** YOUR GOAL **
Go through the listing and copy each line with the string "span".

** RECORDED INFORMATION **
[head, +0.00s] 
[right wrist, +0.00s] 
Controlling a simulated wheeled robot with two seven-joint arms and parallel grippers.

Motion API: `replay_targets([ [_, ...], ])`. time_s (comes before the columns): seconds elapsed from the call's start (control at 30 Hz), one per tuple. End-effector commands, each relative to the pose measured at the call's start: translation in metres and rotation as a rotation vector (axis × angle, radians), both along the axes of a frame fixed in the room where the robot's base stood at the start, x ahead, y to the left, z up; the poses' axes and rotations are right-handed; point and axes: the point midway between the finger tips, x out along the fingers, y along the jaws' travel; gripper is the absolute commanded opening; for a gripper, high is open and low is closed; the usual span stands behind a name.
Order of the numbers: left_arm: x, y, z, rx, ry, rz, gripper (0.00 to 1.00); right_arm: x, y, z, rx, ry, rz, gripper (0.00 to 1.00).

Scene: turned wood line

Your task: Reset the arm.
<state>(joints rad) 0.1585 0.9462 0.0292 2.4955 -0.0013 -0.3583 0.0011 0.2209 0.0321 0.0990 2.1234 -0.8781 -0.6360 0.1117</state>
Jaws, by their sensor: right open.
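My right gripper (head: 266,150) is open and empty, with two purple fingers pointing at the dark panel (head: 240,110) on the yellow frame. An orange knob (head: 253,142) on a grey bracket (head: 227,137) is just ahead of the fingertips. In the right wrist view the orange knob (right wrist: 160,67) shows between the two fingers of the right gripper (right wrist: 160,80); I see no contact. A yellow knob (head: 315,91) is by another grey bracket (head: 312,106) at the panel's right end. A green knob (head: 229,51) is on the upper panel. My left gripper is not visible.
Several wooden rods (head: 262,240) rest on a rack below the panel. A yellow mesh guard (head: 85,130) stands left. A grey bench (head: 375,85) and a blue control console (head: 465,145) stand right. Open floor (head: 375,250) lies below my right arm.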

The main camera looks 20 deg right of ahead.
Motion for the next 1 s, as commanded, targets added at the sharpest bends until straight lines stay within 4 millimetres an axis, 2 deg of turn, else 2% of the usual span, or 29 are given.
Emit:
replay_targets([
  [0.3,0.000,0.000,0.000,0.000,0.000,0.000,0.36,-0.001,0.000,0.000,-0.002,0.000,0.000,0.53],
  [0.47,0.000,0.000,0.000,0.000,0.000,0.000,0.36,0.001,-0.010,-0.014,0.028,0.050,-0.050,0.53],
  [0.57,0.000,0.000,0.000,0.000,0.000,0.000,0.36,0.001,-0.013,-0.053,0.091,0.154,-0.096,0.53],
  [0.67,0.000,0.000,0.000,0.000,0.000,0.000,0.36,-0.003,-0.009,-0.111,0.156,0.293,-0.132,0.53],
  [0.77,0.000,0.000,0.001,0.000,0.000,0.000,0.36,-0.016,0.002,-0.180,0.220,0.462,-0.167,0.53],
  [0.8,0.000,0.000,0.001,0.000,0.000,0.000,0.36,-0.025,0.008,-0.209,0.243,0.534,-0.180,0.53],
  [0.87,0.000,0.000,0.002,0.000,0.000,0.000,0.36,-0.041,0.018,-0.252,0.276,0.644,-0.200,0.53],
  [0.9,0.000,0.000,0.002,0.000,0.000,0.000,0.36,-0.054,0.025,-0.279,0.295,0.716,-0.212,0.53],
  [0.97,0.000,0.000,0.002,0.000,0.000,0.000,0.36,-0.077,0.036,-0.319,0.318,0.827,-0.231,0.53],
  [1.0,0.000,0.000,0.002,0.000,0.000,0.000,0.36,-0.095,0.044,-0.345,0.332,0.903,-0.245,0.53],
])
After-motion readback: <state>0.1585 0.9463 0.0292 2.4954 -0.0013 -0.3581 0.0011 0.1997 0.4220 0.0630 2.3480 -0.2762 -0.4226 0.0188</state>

** COMPLETE ANSWER **
Motion API: `replay_targets([ [_, ...], ])`. time_s (comes before the columns): seconds elapsed from the call's start (control at 30 Hz), one per tuple. End-effector commands, each relative to the pose measured at the call's start: translation in metres and rotation as a rotation vector (axis × angle, radians), both along the axes of a frame fixed in the room where the robot's base stood at the start, x ahead, y to the left, z up; the poses' axes and rotations are right-handed; point and axes: the point midway between the finger tips, x out along the fingers, y along the jaws' travel; gripper is the absolute commanded opening; for a gripper, high is open and low is closed; the usual span stands behind a name.
Motion for the next 1 s, as commanded, targets added at the sharpest bends until straight lines stay within 4 millimetres an axis, 2 deg of turn, else 2% of the usual span, or 29 are given.

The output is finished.